Such a vision will mean also what might be called a Catholic sense of
geography, which sees Rome as the real nerve-center of the world, the
home of Christ's Vicar and of all the organizations by means of which
he governs the worldwide Church. Such a Catholic sense of geography is
also aware of the great spiritual centers in each country, of the great
shrines of our faith, of the Holy Land as what it is.
But above all it sees the world as being vivified and renewed by the
invisible force of Christ's life working through the visible
organization of the Church, reaching from the Holy Father in Rome to
our Bishop in his Cathedral, to our own parish Church in which we
receive the teaching, the life and the direction of Christ Himself.
It is hard for a 'born' Catholic to realize how featureless must be the
lives of those whose ordinary experience does not include any kind of a
'holy place.' All other cultures have had places known to be especially
filled with the power of their god or gods or demons; only to ours is
everywhere equally neutral, equally empty of any presence above or
below or beyond the human. But since we live in such a culture, we need
to do something to cultivate in ourselves and our children a real and
living sense of the sacredness of our churches. "This is a place to
fill one with awe," says the Introit of the Feast of the Dedication of
our own church, "Truly it is the House of God and the gate of heaven."
One seldom-used means of giving our children such a sense of our
church's holiness might be to ask our pastor or his assistant to give a
private (or, better, public) description of the marvelous ceremony of
consecration (if ours is a consecrated church, or of its blessing, if
it is not). Surely such a description would make a wonderful sermon for
the anniversary of consecration or blessing.
Again, we might ask our pastor to take the children, as a priest friend
of ours actually does, on a conducted tour of the church, showing them
the consecration crosses, letting them have a good look at the altar
and its furnishings, at the holy oils in the ambry, at the sacred
vessels and vestments for Mass, while he tells them as much as they
could follow of the special blessings of each thing and of its use.

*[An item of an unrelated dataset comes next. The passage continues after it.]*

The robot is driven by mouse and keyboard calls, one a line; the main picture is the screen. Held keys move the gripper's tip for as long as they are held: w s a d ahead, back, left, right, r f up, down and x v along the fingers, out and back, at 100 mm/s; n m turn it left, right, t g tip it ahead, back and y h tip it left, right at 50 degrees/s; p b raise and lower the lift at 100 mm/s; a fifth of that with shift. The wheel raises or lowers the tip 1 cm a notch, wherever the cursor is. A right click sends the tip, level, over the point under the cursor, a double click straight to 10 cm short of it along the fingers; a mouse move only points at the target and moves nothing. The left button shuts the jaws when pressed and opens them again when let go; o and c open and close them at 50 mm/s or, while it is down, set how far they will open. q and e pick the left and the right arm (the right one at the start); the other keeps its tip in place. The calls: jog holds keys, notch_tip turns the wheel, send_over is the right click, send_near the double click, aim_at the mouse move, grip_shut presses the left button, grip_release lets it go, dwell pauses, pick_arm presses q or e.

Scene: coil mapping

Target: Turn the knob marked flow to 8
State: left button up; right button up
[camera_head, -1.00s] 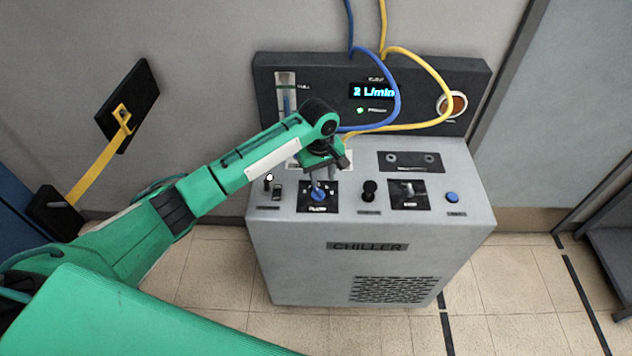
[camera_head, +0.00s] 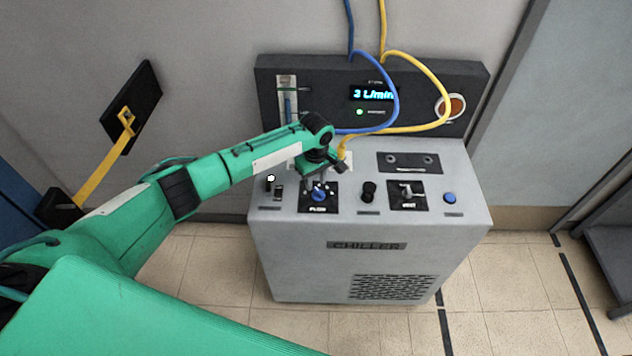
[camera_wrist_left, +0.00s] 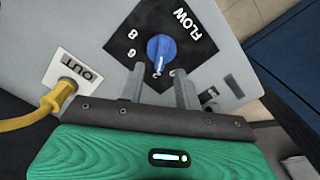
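The blue flow knob (camera_head: 319,196) sits on a black plate marked FLOW on the chiller's top. In the left wrist view the knob (camera_wrist_left: 161,48) has a white mark on its side nearest the gripper; the numbers 6 and 8 show to its left. My left gripper (camera_head: 320,184) is over the plate, at the knob's far side. In the wrist view its two fingers (camera_wrist_left: 159,71) are apart, with visible space between them and the knob. The display (camera_head: 373,93) reads 3 L/min. My right gripper is not in view.
A yellow hose end (camera_wrist_left: 55,98) is close beside the gripper.

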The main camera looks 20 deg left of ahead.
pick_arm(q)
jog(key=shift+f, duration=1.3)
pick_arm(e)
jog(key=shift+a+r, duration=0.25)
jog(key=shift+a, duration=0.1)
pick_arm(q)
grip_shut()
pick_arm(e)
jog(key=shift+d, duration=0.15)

Besides such special means, we must, of course, take the day by day
ordinary means of teaching the children to appreciate the holiness of
our church by teaching them to appreciate the wonders that take place
in it: the Mass, especially the Sunday Mass, Baptisms, Confirmation,
Confessions, blessings, prayers made and heard, the Presence of our
Lord in the Blessed Sacrament.
We also need to give the children a sense of the sacredness of places
in which Christians live and work, not that this is of the same kind or
degree as the sacredness of a church, but it is nonetheless very real
in its own right. The most obvious among such places is, of course, our
own home. We need to bring the children to feel implicitly that their
home is, as it were, their special workshop, training-ground, gymnasium
in the work and exercises of real life, and not to feel that real
living takes place everywhere else, that home is simply a
filling-station for their physical or spiritual needs. (Though, of
course, they will always feel at times that other people's homes are
more interesting, more full of promise and vitality than their own.)

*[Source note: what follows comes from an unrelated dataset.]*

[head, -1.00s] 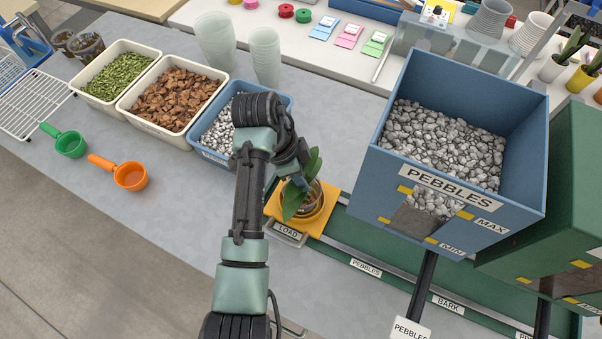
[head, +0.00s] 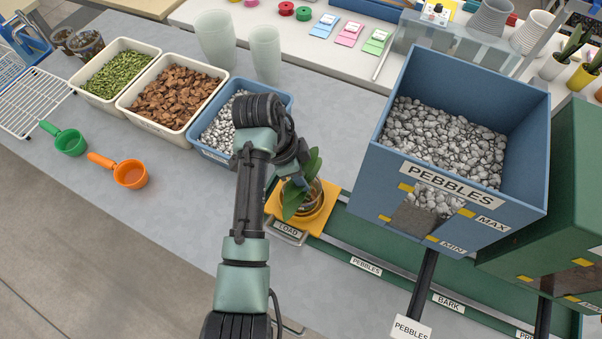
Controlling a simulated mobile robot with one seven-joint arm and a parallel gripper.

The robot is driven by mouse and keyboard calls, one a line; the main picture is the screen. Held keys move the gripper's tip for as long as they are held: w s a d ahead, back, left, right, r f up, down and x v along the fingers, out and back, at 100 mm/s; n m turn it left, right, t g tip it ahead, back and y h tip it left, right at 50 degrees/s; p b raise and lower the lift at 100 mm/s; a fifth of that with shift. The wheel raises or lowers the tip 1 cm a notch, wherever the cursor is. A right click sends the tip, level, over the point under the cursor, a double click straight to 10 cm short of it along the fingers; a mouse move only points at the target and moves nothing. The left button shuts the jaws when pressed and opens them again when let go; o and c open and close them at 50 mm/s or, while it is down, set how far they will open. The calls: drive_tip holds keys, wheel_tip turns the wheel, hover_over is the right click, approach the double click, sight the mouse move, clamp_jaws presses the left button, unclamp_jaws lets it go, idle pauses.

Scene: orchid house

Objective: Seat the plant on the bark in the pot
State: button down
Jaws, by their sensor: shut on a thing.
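The plant (head: 292,201), with broad green leaves, is at the pot on the yellow load plate, just right of my arm. The clear pot (head: 318,206) stands on the yellow plate (head: 323,221) at the LOAD label. My gripper (head: 299,183) is shut on the plant over the pot. Its fingertips are largely hidden by my wrist and the leaves. Bark inside the pot is hard to make out, and I cannot tell whether the plant's roots touch it.
A blue pebbles hopper (head: 455,150) stands close on the right, with a green hopper (head: 560,200) beyond. Bins of green material (head: 117,75), bark (head: 178,95) and pebbles (head: 216,122) line the left. Green (head: 70,143) and orange scoops (head: 130,172) lie in front. Clear cups (head: 265,55) stand behind.

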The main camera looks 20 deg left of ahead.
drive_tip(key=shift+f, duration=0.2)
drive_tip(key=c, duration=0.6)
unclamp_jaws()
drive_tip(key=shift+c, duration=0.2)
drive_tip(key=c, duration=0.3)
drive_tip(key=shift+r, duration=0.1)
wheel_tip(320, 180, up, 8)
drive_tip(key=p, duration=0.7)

And, by the time they grow up, they should realize that it is now their
task to go out and form some new home, whether in a rectory, or a
convent, or a group, or a new 'little church,' an ordinary Catholic
home. But for the years of their home-life we should surely try to make
them feel positively and not merely negatively "at home at home." And
for this purpose, we need to make sure that real living, spiritual and
mental, as well as physical, is going on in our house. If we ourselves
are trying to lead a fully Christian home life, surely this effect will
follow.
In this regard, we can also try to make sure that the physical lay-out,
furnishing, decoration, etc., of our houses are, as far as possible,
suited to the life we are trying to lead in them, not to somebody
else's life, or to some notion of static unrumpled perfection.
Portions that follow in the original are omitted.